Triple A umpire Pam Postema calls 'em as she sees 'em, not hears 'em

In baseball's male-dominated environment the only thing tougher than being an umpire is being a woman. And Pamela Postema of the Pacific Coast League is both.

She has been nicknamed the Umpress, but she has been called worse. A lot worse. Not long ago she had to physically restrain Portland catcher Mike Diaz as he howled profanities from the bullpen, spit in her face and called her a dyke. When she threw San Francisco Giants coach Herm Starrette out of a spring training game this year, he told her, "Go back to your needle and thread." When she ejected a 14-year-old bat boy for refusing to follow her orders—she wanted the kid to remove a chair from the field—Tony Kubek discussed the incident on the Game of the Week. One night she found a frying pan waiting for her at home plate.

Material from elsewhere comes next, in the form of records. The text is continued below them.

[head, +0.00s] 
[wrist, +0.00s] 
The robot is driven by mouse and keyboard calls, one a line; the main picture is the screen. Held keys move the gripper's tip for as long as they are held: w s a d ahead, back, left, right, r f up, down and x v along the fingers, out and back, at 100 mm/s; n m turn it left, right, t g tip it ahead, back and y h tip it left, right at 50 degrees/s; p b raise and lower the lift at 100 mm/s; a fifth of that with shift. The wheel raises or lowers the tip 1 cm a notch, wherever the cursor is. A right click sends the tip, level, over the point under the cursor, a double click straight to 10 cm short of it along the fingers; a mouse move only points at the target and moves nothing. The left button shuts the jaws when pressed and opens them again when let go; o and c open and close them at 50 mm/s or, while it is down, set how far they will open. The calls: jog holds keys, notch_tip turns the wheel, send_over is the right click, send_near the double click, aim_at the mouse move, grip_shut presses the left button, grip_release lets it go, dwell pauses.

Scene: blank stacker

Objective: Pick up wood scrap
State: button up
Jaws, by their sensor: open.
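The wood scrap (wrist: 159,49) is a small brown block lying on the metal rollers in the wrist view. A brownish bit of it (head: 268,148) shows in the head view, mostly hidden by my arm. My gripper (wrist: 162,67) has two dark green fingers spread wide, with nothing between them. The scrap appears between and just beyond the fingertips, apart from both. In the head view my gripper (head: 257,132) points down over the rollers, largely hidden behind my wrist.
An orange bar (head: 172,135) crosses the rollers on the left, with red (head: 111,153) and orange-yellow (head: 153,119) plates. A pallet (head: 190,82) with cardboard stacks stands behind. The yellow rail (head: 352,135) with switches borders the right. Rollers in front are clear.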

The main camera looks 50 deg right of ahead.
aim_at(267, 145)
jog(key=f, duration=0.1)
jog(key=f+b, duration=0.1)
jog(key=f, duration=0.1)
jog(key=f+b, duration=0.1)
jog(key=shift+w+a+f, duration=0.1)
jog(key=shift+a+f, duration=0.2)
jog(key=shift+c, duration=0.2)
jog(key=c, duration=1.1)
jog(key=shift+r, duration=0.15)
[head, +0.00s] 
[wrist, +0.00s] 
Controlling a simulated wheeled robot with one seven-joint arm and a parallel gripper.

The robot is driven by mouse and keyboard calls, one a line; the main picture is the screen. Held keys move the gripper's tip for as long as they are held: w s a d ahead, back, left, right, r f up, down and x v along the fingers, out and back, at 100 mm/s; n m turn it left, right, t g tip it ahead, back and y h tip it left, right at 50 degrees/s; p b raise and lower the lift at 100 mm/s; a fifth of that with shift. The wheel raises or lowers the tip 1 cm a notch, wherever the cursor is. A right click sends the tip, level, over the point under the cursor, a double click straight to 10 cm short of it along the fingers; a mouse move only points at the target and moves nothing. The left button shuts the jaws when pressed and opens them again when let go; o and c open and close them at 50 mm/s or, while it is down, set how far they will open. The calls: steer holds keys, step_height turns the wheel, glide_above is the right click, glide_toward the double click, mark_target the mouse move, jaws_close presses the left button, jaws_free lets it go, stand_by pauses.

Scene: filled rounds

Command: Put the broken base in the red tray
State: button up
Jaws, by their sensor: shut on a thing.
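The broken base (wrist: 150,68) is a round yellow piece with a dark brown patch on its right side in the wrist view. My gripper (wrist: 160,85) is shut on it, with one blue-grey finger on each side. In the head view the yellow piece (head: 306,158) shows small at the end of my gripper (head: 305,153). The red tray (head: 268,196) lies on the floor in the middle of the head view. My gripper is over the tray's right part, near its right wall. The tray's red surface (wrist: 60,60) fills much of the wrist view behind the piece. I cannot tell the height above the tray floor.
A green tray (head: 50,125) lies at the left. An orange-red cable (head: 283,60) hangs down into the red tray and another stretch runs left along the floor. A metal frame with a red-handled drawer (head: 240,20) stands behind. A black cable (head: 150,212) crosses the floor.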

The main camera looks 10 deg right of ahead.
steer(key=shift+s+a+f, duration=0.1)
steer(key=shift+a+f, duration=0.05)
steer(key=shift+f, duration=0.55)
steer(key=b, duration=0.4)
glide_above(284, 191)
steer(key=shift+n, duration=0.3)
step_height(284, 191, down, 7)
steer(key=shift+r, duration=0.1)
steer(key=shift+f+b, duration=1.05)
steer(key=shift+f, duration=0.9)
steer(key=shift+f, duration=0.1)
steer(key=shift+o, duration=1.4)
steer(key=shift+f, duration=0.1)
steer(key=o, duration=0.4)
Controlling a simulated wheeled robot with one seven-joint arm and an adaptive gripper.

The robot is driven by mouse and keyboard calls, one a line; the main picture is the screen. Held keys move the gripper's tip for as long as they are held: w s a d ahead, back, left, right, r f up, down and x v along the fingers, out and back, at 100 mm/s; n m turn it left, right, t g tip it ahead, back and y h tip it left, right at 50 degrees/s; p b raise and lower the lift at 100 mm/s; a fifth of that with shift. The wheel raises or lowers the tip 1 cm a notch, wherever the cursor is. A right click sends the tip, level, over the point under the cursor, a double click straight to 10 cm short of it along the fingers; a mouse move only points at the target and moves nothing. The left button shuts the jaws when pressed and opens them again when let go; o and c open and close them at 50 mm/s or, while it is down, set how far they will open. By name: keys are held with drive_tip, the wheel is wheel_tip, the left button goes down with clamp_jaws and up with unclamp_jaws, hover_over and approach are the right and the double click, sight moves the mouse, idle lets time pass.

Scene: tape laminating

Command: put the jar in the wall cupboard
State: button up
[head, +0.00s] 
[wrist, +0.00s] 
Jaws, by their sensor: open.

When you're the only woman in blue, everyone in the ball park knows you're there, even if your men's gray polyester pants, light blue shirt, black belt and black shoes—all from J.C. Penney—do nothing for your figure. Behind the plate Postema can't hide even though her hair is cropped short and shaggy, a protector covers her chest and the pouches that contain fresh baseballs disguise her hips. No, there's no place to hide, but as the only woman umpire now in professional baseball and only the third in history, she has hung tough for eight hard years. Her goal, of course, is to be the first woman to make the majors.

Barney Deary, administrator of baseball umpire development, says Postema could make it as early as next year. Dick Butler, the American League supervisor of umpires, says "Her progress has been good. I'd like to take a look at her this season."

Postema, 30, is the first woman to be promoted past Class AA. Every time she advances to a new league, press conferences are arranged in each city. Fans hound her, players make nasty insinuations and her slipups become blunders worthy of national mention.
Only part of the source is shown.